Wednesday 21 January 2009

Top 20 Albums of the Year Countdown (part V)

9. Late of the Pier – Fantasy Black Channel

Late of the Pier are alternative music’s answer to celebrity chef, Heston Blumenthal. Skilfully mixing disparate genres and styles to create delicious dishes of aural alchemy so achingly hip, it may leave you needing a Stenna StairLift (other makes and brands of stair lift are available). If you were to blend glam rock, R&B, dance, pop, prog and “nu-rave” with a dollop of electronic noodling, you would end up with a broken blender and a collection of very scratched records. Stick ‘Fantasy Black Channel’ into your CD player however and you’ve got yourself a party soundtrack to rival anything the trendiest nightclubs of Shoreditch can offer.
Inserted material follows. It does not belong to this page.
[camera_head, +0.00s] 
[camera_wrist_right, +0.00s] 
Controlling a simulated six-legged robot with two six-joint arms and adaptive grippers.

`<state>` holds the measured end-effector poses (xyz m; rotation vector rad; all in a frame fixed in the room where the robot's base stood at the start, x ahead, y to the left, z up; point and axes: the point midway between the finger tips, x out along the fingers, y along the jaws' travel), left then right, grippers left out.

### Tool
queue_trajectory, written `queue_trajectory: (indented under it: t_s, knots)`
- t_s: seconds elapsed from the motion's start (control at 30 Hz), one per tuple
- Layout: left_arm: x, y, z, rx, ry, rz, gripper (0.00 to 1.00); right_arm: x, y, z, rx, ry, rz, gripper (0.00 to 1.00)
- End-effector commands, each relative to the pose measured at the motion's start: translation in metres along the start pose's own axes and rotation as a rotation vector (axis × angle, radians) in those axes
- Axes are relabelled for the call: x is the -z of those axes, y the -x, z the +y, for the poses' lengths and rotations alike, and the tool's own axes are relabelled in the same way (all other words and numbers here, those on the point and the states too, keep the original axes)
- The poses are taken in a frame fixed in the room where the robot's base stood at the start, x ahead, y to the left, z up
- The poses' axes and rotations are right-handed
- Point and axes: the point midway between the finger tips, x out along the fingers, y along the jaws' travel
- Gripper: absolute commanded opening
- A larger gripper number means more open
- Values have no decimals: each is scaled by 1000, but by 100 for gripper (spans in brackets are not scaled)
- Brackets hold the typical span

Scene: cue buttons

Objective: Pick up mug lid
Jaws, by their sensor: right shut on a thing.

And all this from a band who have a combined age less than that of a Gallagher brother. Probably.
Listen to: Focker






8. Kings Of Leon – Only By The Night

Kings Of Leon are hardly recognisable as the band who appeared five years ago with hair, a stripped down album, plaid shirts, hair, cowboy boots, ‘Molly’s Chambers’ and more hair. It’s amazing what a trim and a shave can do for record sales, although writing a song so universally celebratory as ‘Sex on Fire’ also helps. Despite not bettering their superb previous album ‘Because of the Times’, the band managed to follow up their -at the time- somewhat disputable headlining slot at Glastonbury with a record that sounds as large as the festival site itself. This, of course, was entirely the point, with the emphasis firmly placed on making the band as big as possible. It worked. ‘Only By The Night’ ended the year as one of 2008’s biggest selling records. Track two ‘Crawl’ is justification for this alone. A song so dirty it makes me want to grind up against a pole and then perform a version of ‘Flashdance’ every time I hear it.
Listen to: Crawl






7. Glasvegas – Glasvegas

Massively hyped at the end of 2007, Glasvegas didn’t quite capture the ears and souls of Britain as predicted in a year where very few alternative acts crossed over into the mainstream. In fact the Glaswegian purveyors of “reverb-drenched-gloom-rock” ™ rather polarised opinion, particularly surprising when their passionately delivered, everyman anthems seemed tailor-made for a country gripped in the early stages of a recession. For those who are firmly in the ‘Yes’ camp, songs such as the aching ‘Daddy’s Gone’ and rousing ‘Geraldine’, with their “me against the world” lyrical proclamations backed by soaring guitars and pounding drums serve as both solace and stirring inspiration in troubled times.